Derivative Financial Instruments
We have utilized and may, from time to time in the future, utilize derivative
financial instruments known as interest rate swaps ("derivatives") to mitigate
our exposure to interest rate risk. We purchased the first interest rate swap on
August 4, 2008 to hedge the interest rate on the initial $24.0 million (original
principal) term loan under the Secured Credit Facility and we purchased a second
interest rate swap on November 14, 2008 to hedge the interest rate on the
additional $12.0 million (original principal) term loan under the Secured Credit
Facility provided by SunTrust Bank. (See Note 4, "Note Payable," to the
accompanying consolidated financial statements included elsewhere in this
Quarterly Report on Form 10-Q.) We accounted for the derivatives under SFAS No.

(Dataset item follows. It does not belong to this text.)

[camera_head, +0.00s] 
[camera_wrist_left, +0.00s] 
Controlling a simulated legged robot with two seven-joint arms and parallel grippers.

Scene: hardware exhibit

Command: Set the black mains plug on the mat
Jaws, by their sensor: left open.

133, "Accounting for Derivative Instruments and Hedging Activities," (now known
as FASB ASC 815). FASB ASC 815 requires that all derivatives be recognized in
the financial statements and measured at fair value regardless of the purpose or
intent for holding them. By policy, we have not historically entered into
derivatives for trading purposes or for speculation. Based on criteria defined
in FASB ASC 815, the interest rate swaps were considered cash flow hedges and
were 100% effective. Accordingly, changes in the fair value of derivatives were
recorded each period in accumulated other comprehensive loss. Changes in the
fair value of the derivatives reported in accumulated other comprehensive loss
were reclassified into earnings in the period in which earnings were impacted by
the variability of the cash flows of the hedged item. The ineffective portion of
all hedges, if any, is recognized in current period earnings. The unrealized net
loss recorded in accumulated other comprehensive loss at December 31, 2010 was
$0.6 million for the interest rate swaps. The mark-to-market value of the cash
flow hedges was recorded in current assets, current liabilities, other
non-current assets or other long-term liabilities, as applicable, and the
offsetting gains or losses in accumulated other comprehensive loss. Both
interest rate swaps were settled in January 2011.
On January 1, 2009, we adopted SFAS No. 161, "Disclosures about Derivative
Instruments and Hedging Activities - an amendment of FASB Statement No. 133,"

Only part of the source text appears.